- _Task brief_: Count every line that holds the string "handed", then give that number alone.
· · · · ·
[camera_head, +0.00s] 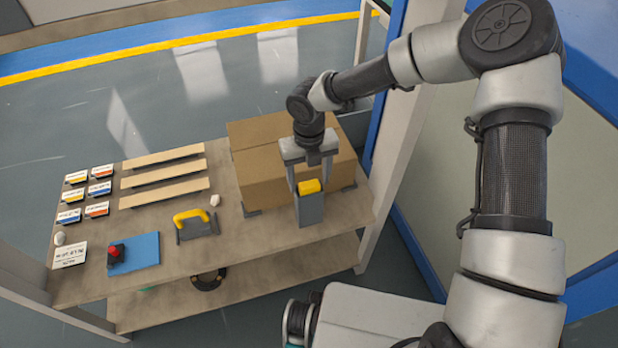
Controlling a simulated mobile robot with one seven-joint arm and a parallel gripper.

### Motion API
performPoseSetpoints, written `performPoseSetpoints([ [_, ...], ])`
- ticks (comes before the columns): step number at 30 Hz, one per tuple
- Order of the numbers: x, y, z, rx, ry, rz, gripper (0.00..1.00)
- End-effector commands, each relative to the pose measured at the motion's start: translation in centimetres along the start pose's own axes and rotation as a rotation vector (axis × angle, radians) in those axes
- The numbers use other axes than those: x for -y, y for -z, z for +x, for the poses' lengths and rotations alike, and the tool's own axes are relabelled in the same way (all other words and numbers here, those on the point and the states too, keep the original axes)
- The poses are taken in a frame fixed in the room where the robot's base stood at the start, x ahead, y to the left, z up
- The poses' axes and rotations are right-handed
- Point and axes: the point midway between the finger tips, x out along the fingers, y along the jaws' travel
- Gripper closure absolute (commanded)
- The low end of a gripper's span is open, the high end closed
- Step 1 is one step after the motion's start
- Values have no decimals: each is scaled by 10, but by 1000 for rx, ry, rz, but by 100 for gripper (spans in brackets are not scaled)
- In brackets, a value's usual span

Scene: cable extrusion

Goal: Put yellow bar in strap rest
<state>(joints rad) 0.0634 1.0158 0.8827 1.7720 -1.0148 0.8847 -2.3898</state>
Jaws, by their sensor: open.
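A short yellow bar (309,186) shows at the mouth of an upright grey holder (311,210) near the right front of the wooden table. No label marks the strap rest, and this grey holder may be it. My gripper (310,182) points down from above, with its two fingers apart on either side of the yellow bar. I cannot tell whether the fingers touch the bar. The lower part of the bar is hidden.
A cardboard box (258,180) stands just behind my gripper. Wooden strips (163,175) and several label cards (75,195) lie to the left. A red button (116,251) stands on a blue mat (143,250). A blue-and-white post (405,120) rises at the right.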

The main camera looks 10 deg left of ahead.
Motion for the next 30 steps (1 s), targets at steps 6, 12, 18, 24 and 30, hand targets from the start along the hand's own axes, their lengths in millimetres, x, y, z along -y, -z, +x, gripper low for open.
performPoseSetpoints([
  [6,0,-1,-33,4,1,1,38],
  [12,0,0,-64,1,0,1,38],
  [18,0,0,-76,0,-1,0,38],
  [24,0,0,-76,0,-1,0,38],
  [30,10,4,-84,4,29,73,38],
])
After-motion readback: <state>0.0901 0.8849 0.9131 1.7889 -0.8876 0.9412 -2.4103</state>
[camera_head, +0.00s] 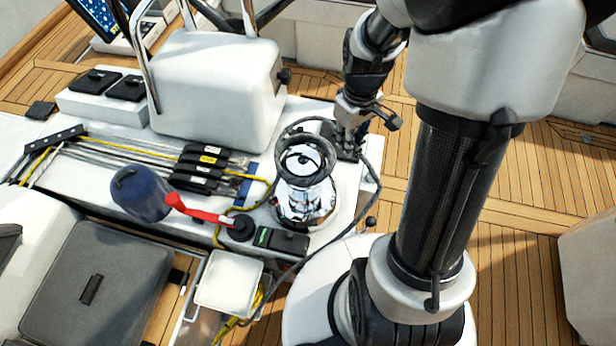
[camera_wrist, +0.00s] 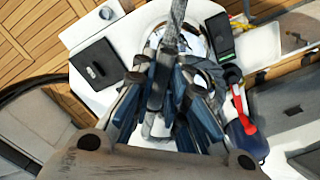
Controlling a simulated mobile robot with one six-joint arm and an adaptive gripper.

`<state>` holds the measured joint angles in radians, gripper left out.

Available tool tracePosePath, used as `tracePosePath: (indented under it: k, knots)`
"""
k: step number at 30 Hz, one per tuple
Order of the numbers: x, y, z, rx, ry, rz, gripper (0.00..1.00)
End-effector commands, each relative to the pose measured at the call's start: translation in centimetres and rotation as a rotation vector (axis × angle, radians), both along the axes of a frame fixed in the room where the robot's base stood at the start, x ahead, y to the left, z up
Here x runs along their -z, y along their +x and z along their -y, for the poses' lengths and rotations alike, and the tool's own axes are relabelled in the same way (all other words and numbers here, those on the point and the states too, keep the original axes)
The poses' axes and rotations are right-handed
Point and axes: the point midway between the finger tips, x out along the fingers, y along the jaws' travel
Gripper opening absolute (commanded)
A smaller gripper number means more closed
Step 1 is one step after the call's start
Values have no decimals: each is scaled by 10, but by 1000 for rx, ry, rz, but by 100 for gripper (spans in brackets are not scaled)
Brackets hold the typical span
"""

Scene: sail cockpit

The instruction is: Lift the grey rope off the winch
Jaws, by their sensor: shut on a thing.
· · · · ·
- _Response below_: 2